* SET PROBLEM *
Extract each line where the string "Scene" shows up.

Saved entries:
+++

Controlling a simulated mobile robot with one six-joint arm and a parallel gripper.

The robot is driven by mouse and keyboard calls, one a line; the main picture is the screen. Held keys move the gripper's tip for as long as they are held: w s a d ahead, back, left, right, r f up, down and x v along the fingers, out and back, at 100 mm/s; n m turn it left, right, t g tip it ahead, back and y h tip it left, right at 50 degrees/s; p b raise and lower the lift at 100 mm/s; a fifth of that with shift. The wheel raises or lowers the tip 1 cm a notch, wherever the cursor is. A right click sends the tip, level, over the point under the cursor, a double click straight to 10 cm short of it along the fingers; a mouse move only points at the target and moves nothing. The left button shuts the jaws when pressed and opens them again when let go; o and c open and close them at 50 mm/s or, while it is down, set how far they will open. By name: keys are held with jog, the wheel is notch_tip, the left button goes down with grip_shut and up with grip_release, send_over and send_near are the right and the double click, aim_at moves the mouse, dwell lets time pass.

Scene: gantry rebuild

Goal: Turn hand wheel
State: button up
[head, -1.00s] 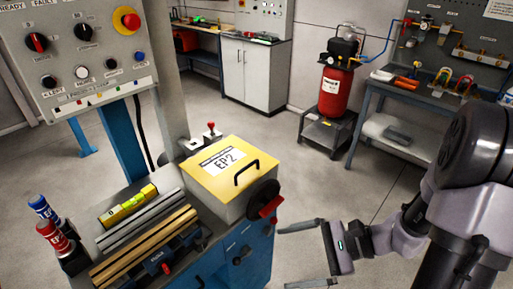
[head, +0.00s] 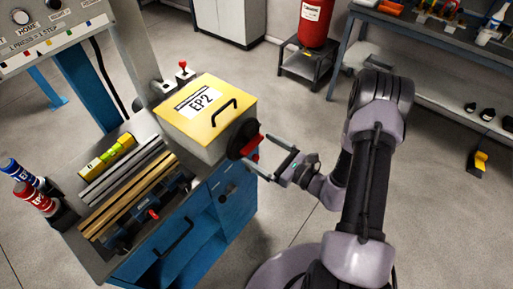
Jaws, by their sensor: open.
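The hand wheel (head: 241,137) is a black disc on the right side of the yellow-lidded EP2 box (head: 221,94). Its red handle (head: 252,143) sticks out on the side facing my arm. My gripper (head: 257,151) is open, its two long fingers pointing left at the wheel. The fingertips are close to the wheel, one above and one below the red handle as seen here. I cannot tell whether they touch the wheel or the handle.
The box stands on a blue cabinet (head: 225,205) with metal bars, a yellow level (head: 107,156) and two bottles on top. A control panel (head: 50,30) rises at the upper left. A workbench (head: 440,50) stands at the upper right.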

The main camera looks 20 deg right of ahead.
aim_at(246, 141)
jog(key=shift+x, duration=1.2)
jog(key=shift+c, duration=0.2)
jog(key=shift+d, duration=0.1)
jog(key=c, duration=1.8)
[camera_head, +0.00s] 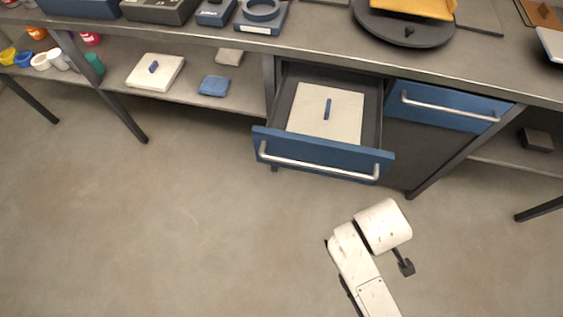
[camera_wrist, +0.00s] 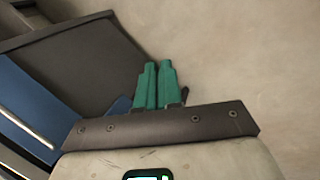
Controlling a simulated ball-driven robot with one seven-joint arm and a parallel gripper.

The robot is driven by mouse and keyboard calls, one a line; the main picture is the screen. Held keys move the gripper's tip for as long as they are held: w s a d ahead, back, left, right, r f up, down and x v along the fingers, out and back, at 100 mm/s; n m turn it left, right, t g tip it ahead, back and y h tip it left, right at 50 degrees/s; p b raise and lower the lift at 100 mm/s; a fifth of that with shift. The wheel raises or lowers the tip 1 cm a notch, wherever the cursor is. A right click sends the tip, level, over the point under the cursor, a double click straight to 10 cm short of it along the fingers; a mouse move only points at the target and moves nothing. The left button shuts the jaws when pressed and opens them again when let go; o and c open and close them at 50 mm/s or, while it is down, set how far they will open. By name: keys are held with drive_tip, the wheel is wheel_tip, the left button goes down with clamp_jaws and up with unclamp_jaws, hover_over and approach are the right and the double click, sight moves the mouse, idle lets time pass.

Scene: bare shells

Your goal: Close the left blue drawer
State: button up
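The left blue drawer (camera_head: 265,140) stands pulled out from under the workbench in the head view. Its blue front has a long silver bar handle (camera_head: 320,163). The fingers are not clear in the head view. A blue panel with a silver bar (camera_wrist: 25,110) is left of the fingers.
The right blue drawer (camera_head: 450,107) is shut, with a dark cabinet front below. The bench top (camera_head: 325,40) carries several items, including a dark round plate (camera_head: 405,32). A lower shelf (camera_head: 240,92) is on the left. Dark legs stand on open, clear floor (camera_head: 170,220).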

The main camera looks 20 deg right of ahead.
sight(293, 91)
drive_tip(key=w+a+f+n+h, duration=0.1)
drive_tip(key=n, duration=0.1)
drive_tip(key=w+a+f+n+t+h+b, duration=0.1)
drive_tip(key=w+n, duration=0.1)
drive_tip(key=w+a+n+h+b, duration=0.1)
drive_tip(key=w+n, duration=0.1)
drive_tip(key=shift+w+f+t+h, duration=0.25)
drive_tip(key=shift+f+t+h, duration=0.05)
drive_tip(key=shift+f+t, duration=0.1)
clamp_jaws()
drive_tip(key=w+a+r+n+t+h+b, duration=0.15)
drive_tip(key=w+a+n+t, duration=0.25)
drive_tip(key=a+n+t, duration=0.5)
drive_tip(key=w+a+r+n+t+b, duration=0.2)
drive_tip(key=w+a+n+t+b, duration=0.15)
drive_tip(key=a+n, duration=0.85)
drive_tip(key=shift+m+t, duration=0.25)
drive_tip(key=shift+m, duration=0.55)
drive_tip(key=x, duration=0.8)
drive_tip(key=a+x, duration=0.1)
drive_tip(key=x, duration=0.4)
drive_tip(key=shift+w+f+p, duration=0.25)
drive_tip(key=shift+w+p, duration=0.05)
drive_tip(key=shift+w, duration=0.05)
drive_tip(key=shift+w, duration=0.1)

+++

* TASK OUTPUT *
Scene: gantry rebuild
Scene: bare shells

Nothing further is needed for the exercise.